*WHAT IS NEEDED*
Retype every line from the one containing "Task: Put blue" through the last line of the records below, both included; leave out the pictures.
======
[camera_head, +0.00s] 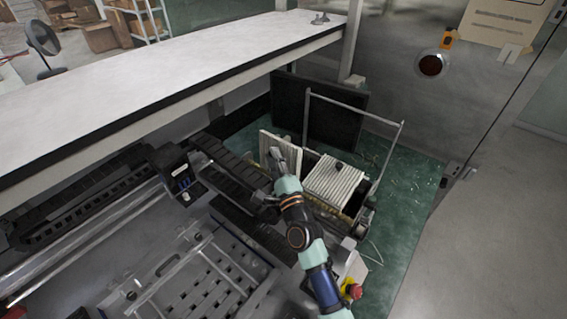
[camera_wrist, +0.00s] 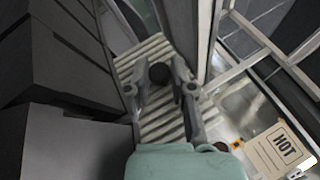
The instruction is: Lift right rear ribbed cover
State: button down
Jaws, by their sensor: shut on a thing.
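A cream ribbed cover (camera_head: 268,142) is tilted up steeply at the left end of a metal-framed cart. It also shows in the wrist view (camera_wrist: 162,124), with a dark round knob (camera_wrist: 159,72) on its ribbed face. My gripper (camera_wrist: 161,80) has its fingers on both sides of this knob and is shut on it. In the head view my gripper (camera_head: 277,158) is in front of the cover and hides part of it. A second ribbed cover (camera_head: 334,187) with a dark knob lies nearly flat on the cart to the right.
A metal hoop frame (camera_head: 389,151) rises around the cart. A dark panel (camera_head: 322,118) stands behind it. A long white tabletop (camera_head: 165,75) runs above on the left. Dark box-like forms (camera_wrist: 65,70) and a "HOT" sign (camera_wrist: 280,151) flank the cover in the wrist view.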

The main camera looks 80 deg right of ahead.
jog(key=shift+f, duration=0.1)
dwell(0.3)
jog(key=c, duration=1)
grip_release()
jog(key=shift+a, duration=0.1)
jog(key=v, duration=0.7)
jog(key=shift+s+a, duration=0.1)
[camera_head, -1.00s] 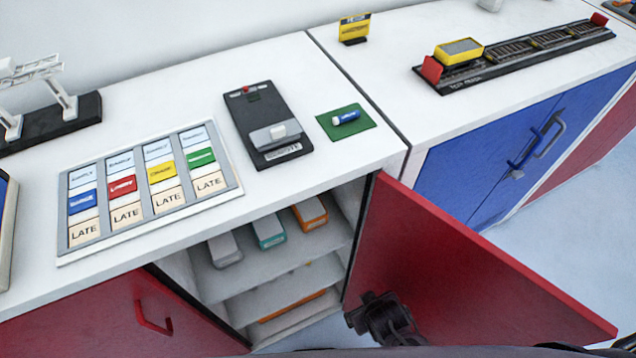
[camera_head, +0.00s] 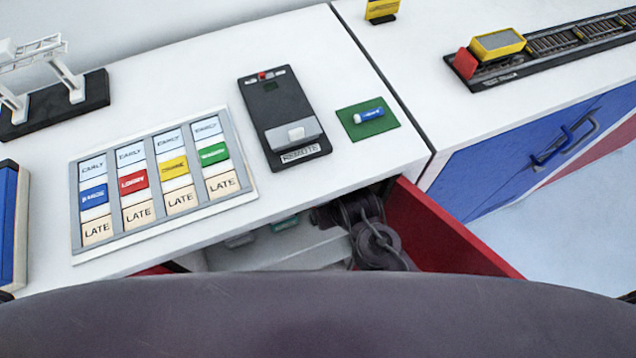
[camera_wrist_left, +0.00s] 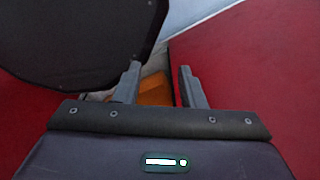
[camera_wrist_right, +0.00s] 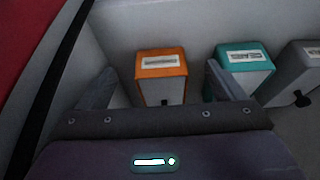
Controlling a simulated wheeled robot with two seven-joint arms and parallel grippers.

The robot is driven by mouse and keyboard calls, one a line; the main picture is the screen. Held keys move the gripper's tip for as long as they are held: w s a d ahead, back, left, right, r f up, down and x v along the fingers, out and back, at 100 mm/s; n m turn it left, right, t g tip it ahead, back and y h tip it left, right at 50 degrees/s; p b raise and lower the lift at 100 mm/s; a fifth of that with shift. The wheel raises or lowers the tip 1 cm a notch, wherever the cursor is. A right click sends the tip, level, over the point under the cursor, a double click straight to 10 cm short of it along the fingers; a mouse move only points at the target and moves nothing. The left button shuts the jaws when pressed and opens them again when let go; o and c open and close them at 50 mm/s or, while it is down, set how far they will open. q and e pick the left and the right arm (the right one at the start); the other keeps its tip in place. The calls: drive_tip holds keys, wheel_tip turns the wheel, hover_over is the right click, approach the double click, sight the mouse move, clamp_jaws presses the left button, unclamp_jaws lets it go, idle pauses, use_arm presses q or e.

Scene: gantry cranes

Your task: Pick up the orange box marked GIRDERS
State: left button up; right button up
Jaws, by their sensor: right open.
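In the right wrist view an orange box (camera_wrist_right: 160,64) with a pale front and a white label on top stands in the cupboard. Its lettering is too small to read. My right gripper (camera_wrist_right: 158,70) is open, with its fingers on either side of the box in the picture; the box appears beyond the tips, with no visible contact. In the head view my dark arm (camera_head: 375,240) reaches into the cupboard and hides the orange box. My left gripper (camera_wrist_left: 157,70) is open and empty between red panels. An orange surface (camera_wrist_left: 155,90) shows beyond its fingers.
A teal box (camera_wrist_right: 243,64) and a grey box (camera_wrist_right: 295,70) stand to the right of the orange one on the shelf. The open red door (camera_head: 440,235) is right of the arm. The white countertop (camera_head: 330,180) overhangs the cupboard.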

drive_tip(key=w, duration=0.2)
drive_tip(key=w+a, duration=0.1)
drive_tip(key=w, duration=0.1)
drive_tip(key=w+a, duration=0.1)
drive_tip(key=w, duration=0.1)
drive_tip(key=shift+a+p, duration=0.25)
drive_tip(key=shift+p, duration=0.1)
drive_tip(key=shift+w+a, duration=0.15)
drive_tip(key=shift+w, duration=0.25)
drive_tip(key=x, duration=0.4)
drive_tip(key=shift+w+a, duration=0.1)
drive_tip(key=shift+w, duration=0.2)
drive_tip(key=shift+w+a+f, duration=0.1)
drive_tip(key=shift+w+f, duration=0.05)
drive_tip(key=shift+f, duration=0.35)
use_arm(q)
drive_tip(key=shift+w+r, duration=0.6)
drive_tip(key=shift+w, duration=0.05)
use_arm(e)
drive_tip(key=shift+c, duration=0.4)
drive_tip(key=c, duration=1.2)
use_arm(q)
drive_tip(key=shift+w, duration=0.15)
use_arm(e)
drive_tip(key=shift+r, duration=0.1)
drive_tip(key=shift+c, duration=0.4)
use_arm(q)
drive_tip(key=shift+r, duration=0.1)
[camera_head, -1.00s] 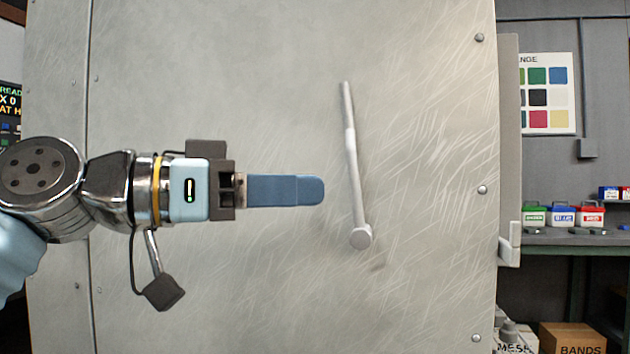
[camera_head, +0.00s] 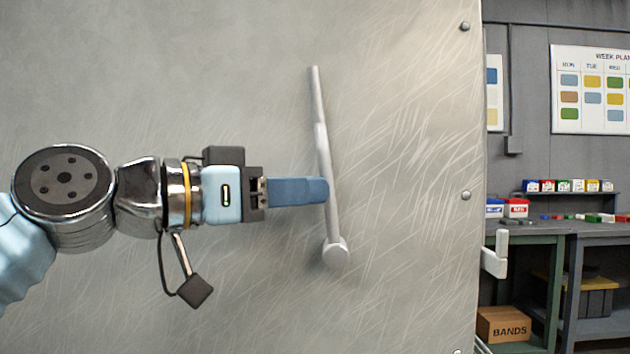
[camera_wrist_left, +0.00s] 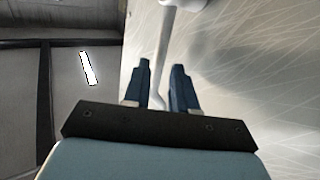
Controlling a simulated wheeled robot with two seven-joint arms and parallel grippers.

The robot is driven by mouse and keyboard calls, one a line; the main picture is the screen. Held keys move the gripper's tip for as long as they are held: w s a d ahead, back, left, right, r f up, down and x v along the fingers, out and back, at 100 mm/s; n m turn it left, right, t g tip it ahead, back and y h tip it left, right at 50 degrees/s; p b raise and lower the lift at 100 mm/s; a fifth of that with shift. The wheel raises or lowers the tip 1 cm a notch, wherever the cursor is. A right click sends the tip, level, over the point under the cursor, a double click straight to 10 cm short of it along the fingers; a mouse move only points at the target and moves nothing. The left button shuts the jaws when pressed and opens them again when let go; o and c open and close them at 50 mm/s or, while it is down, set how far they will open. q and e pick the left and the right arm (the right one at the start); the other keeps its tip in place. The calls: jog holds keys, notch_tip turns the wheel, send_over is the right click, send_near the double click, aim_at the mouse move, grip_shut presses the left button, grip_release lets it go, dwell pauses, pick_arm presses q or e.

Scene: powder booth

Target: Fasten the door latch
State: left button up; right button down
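The door (camera_head: 410,130) is a large scratched grey metal panel filling the middle of the head view. Its latch is a pale grey lever (camera_head: 319,110), nearly upright and leaning slightly left at the top, with a round pivot (camera_head: 336,252) at its lower end. My left gripper (camera_head: 322,190) reaches in from the left, its blue fingertips at the lever's middle. In the left wrist view, the two blue fingers (camera_wrist_left: 162,70) stand apart with the lever (camera_wrist_left: 161,50) showing between them. I cannot tell whether they touch it. My right gripper is not in view.
A pale hook-shaped bracket (camera_head: 497,256) sits at the door's right edge, lower than the gripper. Beyond it stand a workbench (camera_head: 522,240) with small coloured containers, a cardboard box (camera_head: 504,324) marked BANDS and a wall planner (camera_head: 592,90). The door face around the lever is clear.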

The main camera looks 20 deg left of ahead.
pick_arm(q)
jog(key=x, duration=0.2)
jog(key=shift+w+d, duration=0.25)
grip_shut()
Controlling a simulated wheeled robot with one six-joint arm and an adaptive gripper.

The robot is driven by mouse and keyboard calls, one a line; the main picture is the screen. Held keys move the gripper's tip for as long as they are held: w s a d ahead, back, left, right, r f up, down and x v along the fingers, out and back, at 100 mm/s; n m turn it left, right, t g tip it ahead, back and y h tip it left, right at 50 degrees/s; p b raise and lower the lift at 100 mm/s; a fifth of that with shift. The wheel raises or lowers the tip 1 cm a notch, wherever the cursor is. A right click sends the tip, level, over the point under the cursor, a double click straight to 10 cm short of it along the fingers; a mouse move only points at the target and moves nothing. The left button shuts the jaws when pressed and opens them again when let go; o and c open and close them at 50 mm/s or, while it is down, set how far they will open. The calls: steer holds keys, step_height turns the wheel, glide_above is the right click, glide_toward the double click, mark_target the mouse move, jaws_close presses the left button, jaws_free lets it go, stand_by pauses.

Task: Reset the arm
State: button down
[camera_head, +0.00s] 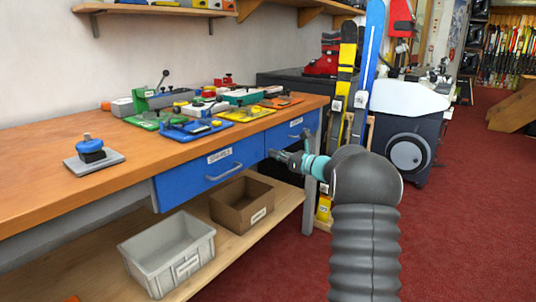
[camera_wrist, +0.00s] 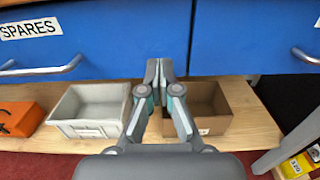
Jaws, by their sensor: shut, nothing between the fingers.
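My gripper (camera_wrist: 159,70) is shut and empty in the wrist view, its two fingertips together in front of the blue drawer fronts. In the head view my gripper (camera_head: 271,154) points left, close to the blue drawers (camera_head: 210,174) under the bench top. I cannot tell from the pictures whether it touches them. My arm rises from the lower right of the head view and bends toward the bench.
The wooden bench (camera_head: 50,188) carries several coloured fixtures and a blue-knobbed block (camera_head: 90,148). A grey bin (camera_head: 170,250) and a brown box (camera_head: 242,202) sit on the lower shelf. Skis (camera_head: 368,60) stand behind my arm. Red carpet (camera_head: 460,230) is clear at right.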

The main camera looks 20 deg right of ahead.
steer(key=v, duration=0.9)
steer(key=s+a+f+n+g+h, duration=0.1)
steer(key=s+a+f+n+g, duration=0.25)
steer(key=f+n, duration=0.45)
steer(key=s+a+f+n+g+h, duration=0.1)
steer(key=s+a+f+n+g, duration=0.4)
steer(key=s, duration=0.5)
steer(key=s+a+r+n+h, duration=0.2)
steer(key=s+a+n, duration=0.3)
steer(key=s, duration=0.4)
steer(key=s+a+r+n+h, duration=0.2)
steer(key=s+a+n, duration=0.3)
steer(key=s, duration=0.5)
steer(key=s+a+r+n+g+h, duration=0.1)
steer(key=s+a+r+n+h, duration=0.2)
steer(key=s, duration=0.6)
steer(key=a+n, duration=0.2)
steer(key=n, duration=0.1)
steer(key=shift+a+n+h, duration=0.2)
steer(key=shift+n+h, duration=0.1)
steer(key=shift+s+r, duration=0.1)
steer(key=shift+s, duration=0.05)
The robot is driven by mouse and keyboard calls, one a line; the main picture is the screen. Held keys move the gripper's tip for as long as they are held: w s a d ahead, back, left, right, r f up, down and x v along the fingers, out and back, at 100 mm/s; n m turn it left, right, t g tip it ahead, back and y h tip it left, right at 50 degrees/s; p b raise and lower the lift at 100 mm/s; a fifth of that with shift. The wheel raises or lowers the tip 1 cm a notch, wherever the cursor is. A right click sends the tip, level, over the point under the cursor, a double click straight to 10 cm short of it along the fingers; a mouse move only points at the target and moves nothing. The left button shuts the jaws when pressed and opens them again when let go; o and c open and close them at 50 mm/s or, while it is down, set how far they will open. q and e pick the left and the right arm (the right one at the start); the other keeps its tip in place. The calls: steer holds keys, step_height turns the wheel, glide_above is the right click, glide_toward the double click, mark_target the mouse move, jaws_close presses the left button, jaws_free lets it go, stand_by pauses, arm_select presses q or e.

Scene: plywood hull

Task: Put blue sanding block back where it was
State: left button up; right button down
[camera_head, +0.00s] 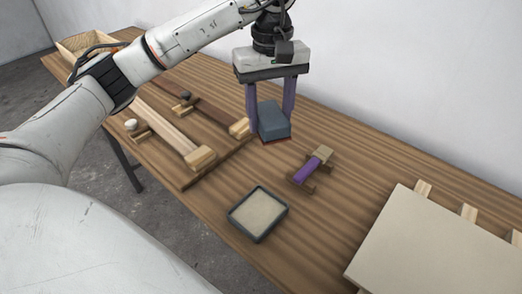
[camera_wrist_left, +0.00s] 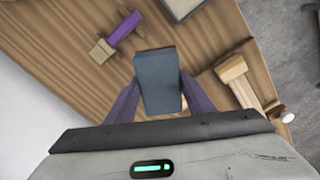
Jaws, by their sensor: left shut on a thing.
======
*RESPONSE BELOW*
Task: Put blue sanding block back where it was
State: left button up; right button down
[camera_head, +0.00s] 
[camera_wrist_left, +0.00s] 
Jaws, by their sensor: left shut on a thing.

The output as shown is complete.